Posted by Douglas Schmidt on 9/11/2017

Forget the fact that rising housing prices are often used to signal a strong economy. For many house hunters, three or more months of consecutive upticks in area housing prices are too much to swallow. It's not hard to understand why.

Despite signs of economic recovery, new home buyers want low housing prices

Following the Great Recession, homeowners lost a painful sum of money on houses that they were trying to sell. It left some homeowners with no choice except to stay in a house that had become too expensive. This was especially a fact for homeowners who had experienced a job loss or a severe cutback in their work hours.

What happened was that housing prices rose dramatically prior to the housing bubble then sunk, leaving some homeowners responsible for ballooned mortgages. When these same homeowners tried to sell their houses, they either took a loss (as home values tanked) or they found themselves staring at a house that had been on the market for three months or longer.

Housing price costs of stronger economy

Even if the economy continues to get stronger, it could prove costly for house hunters to buy residential property when prices are going up. Slight economic shifts could put these house hunters at risk of defaulting on mortgages they barely afforded when the economy was good.
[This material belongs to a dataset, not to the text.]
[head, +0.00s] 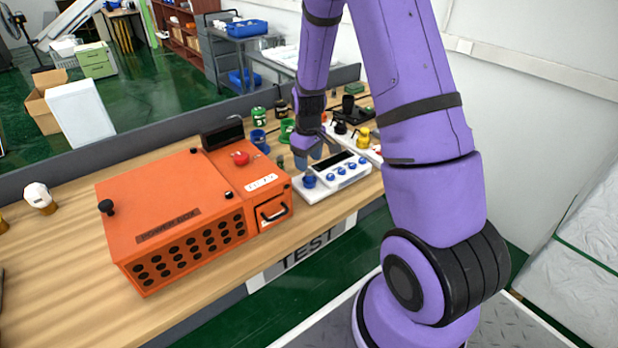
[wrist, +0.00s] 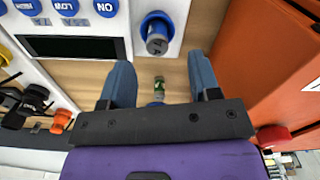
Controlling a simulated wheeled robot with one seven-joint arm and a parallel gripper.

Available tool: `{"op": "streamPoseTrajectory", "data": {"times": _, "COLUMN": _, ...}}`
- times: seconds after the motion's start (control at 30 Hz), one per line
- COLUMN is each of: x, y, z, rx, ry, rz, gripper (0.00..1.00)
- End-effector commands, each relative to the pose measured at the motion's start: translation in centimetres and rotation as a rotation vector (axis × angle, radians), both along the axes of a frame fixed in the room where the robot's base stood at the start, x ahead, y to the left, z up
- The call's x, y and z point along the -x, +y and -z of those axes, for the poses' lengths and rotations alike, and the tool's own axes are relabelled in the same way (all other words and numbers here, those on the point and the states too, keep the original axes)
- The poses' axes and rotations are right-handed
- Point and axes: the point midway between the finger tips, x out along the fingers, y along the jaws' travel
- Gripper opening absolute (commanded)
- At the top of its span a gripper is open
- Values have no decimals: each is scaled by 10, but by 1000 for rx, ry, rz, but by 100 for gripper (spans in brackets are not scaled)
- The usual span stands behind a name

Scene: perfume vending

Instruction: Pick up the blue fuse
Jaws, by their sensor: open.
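In the wrist view a blue round piece (wrist: 147,27) with a grey, labelled cylinder (wrist: 157,44) in it sits at the end of the white panel. It appears as a small blue piece (head: 309,181) in the head view. A smaller cylinder (wrist: 158,82) with a green label shows between my fingers, against the wooden table. I cannot tell for sure which is the blue fuse. My gripper (wrist: 161,68) is open and empty, its two blue-grey fingers apart. In the head view my gripper (head: 308,158) hangs just above the panel's left end.
The orange power box (head: 165,215) stands close on the left. The white panel (head: 340,178) has blue buttons and a dark display. Blue (head: 259,139) and green (head: 287,130) containers stand behind. A yellow piece (head: 362,138) stands to the right.

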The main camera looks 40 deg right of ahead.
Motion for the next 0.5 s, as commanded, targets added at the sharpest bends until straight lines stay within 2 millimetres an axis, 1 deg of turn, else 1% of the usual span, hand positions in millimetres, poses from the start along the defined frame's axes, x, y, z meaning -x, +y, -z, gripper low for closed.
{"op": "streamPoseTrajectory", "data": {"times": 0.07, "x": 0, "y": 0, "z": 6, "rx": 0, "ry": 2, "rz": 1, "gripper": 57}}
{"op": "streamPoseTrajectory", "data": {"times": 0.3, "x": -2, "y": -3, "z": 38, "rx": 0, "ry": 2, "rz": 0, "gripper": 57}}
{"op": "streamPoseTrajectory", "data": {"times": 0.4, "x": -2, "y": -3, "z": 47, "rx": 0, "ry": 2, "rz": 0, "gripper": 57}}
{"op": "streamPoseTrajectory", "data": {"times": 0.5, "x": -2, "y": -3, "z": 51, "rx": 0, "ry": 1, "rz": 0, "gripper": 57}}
It's why knowing the signs of potential housing price increases is valuable.

As with most real estate issues, a good first pass is to check with local residents. Find out what current homeowners are planning to sell their houses for and why. Do a little research and surface competitive house prices in areas you're thinking about moving to. Also research prices in low costs areas. Stay open to moving to lower costs areas that offer safety, great commutes, education,entertainment and business opportunities. As you conduct due diligence, think about the signs of rising housing prices.

Spot potential increases in housing prices early

Here are some signs to look for if you're in the hunt for a new house and want to avoid buying in an area that's about to experience a rise in housing prices. Although these signs may not cover every situation when housing prices could spike, the following signs do offer clues that you may want to pay attention to as you continue your house search:

  • Professional sports arenas are under development - Ask Brooklyn, New York residents how rents and housing prices can soar after a professional sports arena is constructed in the area. Housing prices rose so much following the opening of Brooklyn's Barclays Center that some long time Brooklyn residents made plans to move from the area so that they could, once again, better afford housing costs.
  • Shopping centers - If retailers expect an area to grow, housing prices could start creeping up.
  • New quality schools - It's not every day that you see new schools being constructed. Should this happen, it might be a sign that developers and investors are planning to sink money into the area.
  • Increasing investor attention - Although investor attention is good, an abundance of investor attention could find current homeowners and housing developing raising prices.
  • Entertainment options are expanding - Similar to professional sports arenas, a growing number of entertainment options could attract more affluent home shoppers. This could cause you to see a spike in area housing prices.

Waiting to see how far housing prices will climb may be the last thing that you want to do if you're in the market to buy a new residential property. Do yourself a favor and look for signs that an area is strengthening and growing. If an area becomes significantly attractive to house hunters and investors, don't be surprised to see area housing prices head upwards.